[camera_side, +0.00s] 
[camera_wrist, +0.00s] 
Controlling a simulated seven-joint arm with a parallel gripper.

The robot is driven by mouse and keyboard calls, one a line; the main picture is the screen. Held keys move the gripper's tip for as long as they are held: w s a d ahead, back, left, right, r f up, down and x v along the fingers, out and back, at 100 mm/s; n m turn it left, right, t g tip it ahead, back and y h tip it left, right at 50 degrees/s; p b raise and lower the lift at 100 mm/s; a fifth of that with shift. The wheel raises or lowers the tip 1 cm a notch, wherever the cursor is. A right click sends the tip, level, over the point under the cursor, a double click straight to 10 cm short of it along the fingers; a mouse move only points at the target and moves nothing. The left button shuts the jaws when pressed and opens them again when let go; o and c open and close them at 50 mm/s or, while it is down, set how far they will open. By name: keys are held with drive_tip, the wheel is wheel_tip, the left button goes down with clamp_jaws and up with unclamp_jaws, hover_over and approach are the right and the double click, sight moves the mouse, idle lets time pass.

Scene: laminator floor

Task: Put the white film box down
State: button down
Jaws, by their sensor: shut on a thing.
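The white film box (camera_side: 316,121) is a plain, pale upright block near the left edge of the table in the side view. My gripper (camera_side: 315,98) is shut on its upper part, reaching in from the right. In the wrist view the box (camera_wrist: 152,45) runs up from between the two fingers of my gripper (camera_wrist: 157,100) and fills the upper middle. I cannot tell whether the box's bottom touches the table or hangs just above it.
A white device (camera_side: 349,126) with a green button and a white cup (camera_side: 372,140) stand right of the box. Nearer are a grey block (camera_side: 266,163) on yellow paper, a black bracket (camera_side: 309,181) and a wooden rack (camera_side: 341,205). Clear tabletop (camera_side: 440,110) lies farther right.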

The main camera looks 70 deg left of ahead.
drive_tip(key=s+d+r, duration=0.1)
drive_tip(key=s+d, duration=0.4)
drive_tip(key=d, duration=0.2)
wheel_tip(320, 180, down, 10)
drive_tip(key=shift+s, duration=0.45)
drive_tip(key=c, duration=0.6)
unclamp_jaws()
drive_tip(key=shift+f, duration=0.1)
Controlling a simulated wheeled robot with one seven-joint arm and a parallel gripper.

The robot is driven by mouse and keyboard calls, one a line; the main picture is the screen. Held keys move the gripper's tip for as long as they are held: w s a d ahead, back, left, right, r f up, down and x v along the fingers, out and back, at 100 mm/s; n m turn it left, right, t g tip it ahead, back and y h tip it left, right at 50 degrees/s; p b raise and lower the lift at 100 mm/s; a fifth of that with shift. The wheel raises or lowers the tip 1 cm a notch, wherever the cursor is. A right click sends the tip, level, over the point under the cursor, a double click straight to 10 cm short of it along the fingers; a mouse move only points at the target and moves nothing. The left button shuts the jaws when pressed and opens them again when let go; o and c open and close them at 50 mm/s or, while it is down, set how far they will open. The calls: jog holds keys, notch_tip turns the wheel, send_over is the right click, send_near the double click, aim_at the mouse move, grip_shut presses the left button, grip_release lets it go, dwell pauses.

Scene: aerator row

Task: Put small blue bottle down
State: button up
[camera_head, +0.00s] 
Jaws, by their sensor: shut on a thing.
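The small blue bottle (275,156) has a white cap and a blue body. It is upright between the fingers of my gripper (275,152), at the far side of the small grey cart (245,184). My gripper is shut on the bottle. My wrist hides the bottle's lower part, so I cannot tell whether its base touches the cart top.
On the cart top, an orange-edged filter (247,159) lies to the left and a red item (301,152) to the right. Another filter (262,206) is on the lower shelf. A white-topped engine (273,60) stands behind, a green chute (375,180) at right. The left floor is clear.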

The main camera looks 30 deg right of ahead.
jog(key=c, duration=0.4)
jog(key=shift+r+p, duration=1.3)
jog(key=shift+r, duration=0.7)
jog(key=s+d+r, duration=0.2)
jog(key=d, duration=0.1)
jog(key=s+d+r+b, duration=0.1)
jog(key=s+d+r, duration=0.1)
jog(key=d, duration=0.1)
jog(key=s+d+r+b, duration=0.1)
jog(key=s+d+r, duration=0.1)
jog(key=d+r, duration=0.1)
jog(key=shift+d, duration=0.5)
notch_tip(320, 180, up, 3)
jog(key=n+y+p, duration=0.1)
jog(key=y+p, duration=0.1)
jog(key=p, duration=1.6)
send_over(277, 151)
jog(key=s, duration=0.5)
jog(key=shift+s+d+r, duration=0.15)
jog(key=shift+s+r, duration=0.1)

> **TASK INSTRUCTIONS**:
Transcribe exactly, and only, the lines from the one bearing "State: button up" through the last line of the entries, counting both.

> **SOLUTION TO THIS TASK**:
State: button up
[camera_head, +0.00s] 
Jaws, by their sensor: shut on a thing.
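The small blue bottle (275,156) has a white cap and a blue body. It is upright between the fingers of my gripper (275,152), at the far side of the small grey cart (245,184). My gripper is shut on the bottle. My wrist hides the bottle's lower part, so I cannot tell whether its base touches the cart top.
On the cart top, an orange-edged filter (247,159) lies to the left and a red item (301,152) to the right. Another filter (262,206) is on the lower shelf. A white-topped engine (273,60) stands behind, a green chute (375,180) at right. The left floor is clear.

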The main camera looks 30 deg right of ahead.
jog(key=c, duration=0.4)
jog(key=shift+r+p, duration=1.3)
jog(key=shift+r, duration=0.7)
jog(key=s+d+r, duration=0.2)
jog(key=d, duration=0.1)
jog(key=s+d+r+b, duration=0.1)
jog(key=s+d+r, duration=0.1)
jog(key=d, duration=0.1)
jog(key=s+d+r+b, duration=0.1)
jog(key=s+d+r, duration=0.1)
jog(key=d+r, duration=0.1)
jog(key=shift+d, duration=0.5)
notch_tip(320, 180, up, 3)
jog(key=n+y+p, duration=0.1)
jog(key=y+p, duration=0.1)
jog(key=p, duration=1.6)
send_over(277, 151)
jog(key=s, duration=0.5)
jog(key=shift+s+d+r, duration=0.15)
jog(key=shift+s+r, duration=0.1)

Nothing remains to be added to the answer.